Art in the Spotlight: Nature’s Wild
Image courtesy of the publisher, Duke University Press.
Art in the Spotlight: Nature’s Wild
Join Richard Fung, Kamala Kempadoo, Jillian Ollivierre and Andil Gosine in conversation for the launch of Gosine's award-winning new book Nature's Wild: Love, Sex and Law in the Caribbean on its international day of publication, and in conjunction with the exhibition Fragments of Epic Memory.

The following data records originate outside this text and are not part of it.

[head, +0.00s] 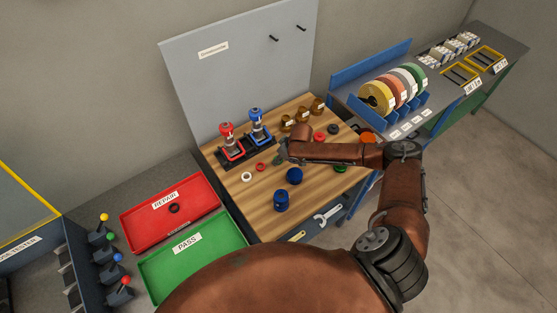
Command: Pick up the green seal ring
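A small green ring-like piece (341,168) shows near the right side of the wooden work board (235,188), just below my right forearm in the picture; it is partly covered. My right arm reaches in from the right, low across the board. Its gripper (281,154) is near the middle of the board, well to the left of the green piece. The gripper is too small and dark to tell whether its fingers are open or shut. My left gripper is out of view.
Red and blue pumps (228,137) stand in a black holder. Several rings, blue cups (281,201) and brown pots (287,123) surround the gripper. A red REPAIR tray (135,222) holding a dark ring and a green PASS tray (160,290) lie at left. A grey panel stands behind.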

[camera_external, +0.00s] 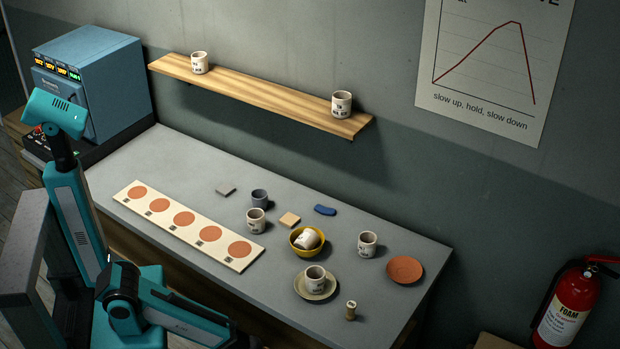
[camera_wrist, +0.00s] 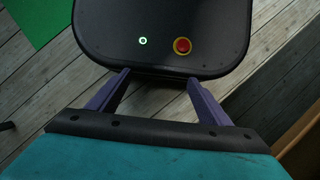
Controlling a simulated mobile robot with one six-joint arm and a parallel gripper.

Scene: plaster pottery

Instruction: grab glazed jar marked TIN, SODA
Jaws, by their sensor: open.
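Several white jars with small dark lettering are in the external view; the lettering is too small to read, so I cannot tell which is marked TIN, SODA. Two stand on the shelf, a left jar (camera_external: 199,63) and a right jar (camera_external: 341,106). On the table, one jar (camera_external: 256,223) stands near the strip, one (camera_external: 367,246) stands at right, one (camera_external: 307,239) lies tilted in a yellow bowl (camera_external: 294,245), and one (camera_external: 315,280) stands on a saucer (camera_external: 301,290). My gripper (camera_wrist: 158,77) is open and empty in the wrist view, over my own base.
A wooden shelf (camera_external: 265,94) runs along the wall. The table holds a strip with orange discs (camera_external: 170,228), a grey cup (camera_external: 260,199), a terracotta plate (camera_external: 404,269) and a small cork-like piece (camera_external: 351,311). A blue kiln-like box (camera_external: 95,75) stands at left. A fire extinguisher (camera_external: 570,305) is at right.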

In Nature’s Wild, the Trinidad-born scholar-artist contends with his own animality. The story begins in his classroom at an all-boys Catholic high school in Trinidad, when a priest points to a row of boys and demands, “Prove to me that you are not homosexual.” From there, Gosine takes readers on a journey that mixes personal narrative with historical analysis of the ways in which anxieties about humans’ animality have produced various kinds of disciplinary strategies in law and culture. Gosine draws from historical and contemporary visual art representations, dress code regulations and recent legal challenges to the criminalization of sodomy, to argue for the embrace of one’s “wild nature.”
Copies of Nature's Wild: Love, Sex and Law in the Caribbean are available for sale at Another Story Bookshop.
Andil Gosine is Professor of Environmental Arts and Justice at York University. The companion touring exhibition for his book Nature’s Wild will launch its three year tour in Port of Spain, Trinidad, in January 2022. He is also curator of everything slackens in a wreck-, which will open at the Ford Foundation Gallery in New York in Spring 2022.
Richard Fung is a Trinidad-born, Toronto-based video artist, cultural critic and community activist, whose seminal and celebrated works include the films Sea in the Blood, My Mother's Place and Dal Puri Diaspora. His many contributions have been recognized with the Kessler Award (in 2015) and the Bonham Centre Award (in 2019).
Kamala Kempadoo is Professor in the Department of Social Science at York University and Director of the Graduate Program in Social and Political Thought. She teaches Caribbean studies, transnational feminisms, sex work studies, Black Studies, and critical perspectives in gender and development, and is author of the groundbreaking text Sexing the Caribbean.
Jillian Ollivierre is a doctoral candidate in Social Anthropology at York University. Her interview essay on Gosine's artistic practice, "After Indo-Caribbean: Interrogating Interstitial Identities and Diasporic Solidarties in Conversation with Andil Gosine," is forthcoming in the Journal Histoire Sociale.